All of this suffering is avoidable. The suffering of Israelis on October 7, and the suffering of Palestinians both prior to it and since would have been avoided had the U.S. truly been committed to pressing Israel to achieve a political solution. The suffering of the people of Gaza could have been avoided, and could still be ended, if the U.S. used its significant leverage to demand Israel commit to a permanent cease-fire. And the suffering of the people of Lebanon and Israel that would occur during a conflict between Israel and Hezbollah can yet be averted if the U.S. is willing to press for restraint.
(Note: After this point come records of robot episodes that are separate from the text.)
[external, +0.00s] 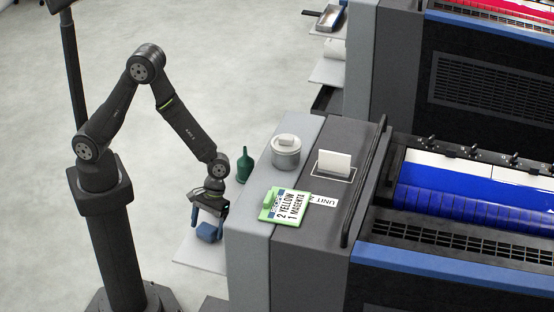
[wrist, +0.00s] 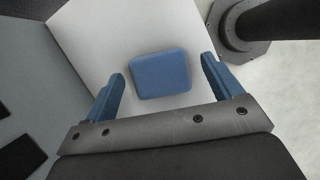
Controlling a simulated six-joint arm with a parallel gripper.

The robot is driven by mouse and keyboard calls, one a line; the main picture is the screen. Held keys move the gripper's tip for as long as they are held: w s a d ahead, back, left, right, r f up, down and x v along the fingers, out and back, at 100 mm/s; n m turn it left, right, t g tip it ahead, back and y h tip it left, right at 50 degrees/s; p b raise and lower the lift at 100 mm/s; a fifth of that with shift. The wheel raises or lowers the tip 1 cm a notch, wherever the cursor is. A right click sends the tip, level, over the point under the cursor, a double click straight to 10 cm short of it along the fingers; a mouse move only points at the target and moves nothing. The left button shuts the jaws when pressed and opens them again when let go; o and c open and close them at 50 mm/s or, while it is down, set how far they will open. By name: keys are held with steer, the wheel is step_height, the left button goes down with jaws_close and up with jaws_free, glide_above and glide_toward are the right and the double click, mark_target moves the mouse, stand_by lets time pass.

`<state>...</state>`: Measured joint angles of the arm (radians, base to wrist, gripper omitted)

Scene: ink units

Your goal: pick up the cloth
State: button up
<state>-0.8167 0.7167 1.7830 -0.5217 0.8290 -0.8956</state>
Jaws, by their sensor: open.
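A folded blue cloth (wrist: 160,74) lies flat on a light shelf (wrist: 100,30) in the wrist view. In the external view the cloth (external: 207,233) shows as a small blue block on the shelf (external: 190,256) at the side of the press unit. My gripper (wrist: 162,76) is open, with its two blue fingers to the left and right of the cloth and the cloth ahead between them. In the external view my gripper (external: 209,211) points down above the cloth. The wrist view shows nothing held between the fingers; I cannot tell the exact height gap.
The grey press unit (external: 245,250) stands right beside the shelf. On its top are a lidded grey tin (external: 286,156), a green clipboard sign (external: 286,206) and a white card (external: 333,164). A dark green bottle (external: 245,166) stands near my wrist. Open floor lies left.

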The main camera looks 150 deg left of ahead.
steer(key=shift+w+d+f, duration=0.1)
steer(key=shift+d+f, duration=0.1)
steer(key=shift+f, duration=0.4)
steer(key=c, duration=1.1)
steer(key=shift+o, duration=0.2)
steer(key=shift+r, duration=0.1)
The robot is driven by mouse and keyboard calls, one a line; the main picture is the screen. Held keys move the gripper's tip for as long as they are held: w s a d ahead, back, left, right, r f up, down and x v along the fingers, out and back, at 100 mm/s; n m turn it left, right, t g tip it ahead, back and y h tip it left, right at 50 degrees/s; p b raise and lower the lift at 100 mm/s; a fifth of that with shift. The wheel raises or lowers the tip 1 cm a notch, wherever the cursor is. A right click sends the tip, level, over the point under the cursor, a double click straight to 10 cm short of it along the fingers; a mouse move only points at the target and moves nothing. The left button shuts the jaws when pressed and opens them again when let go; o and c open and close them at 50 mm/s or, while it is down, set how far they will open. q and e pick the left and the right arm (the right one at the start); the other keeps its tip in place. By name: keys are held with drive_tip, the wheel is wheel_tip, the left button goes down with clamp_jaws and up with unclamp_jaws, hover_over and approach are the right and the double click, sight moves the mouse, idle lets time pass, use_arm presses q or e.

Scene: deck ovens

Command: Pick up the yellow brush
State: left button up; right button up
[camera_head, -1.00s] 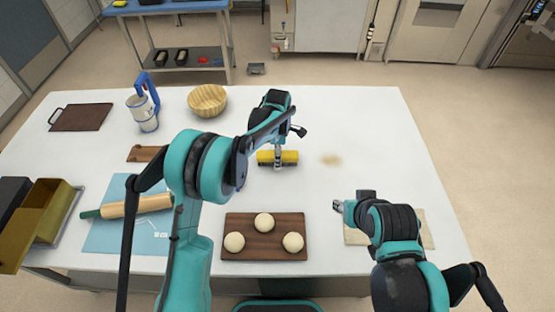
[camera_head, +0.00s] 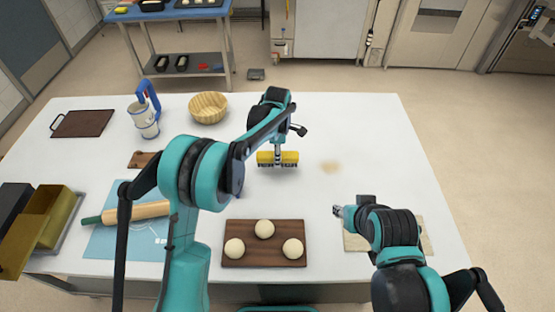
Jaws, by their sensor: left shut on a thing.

In all of these conflicts, no one benefits—not Israel, not Palestinians, and certainly not the United States, for whom continuing conflict and instability in the region are not only a draw on our Treasury but a cause of deep harm to our own global standing and national security. But most of all, as I hold my daughter in my arms, I know that mothers cry—Palestinian mothers, Israeli mothers, and American mothers. If Biden has any of the empathy left within him for which he was previously so renowned, it is surely time for him to hear our cries—and do something.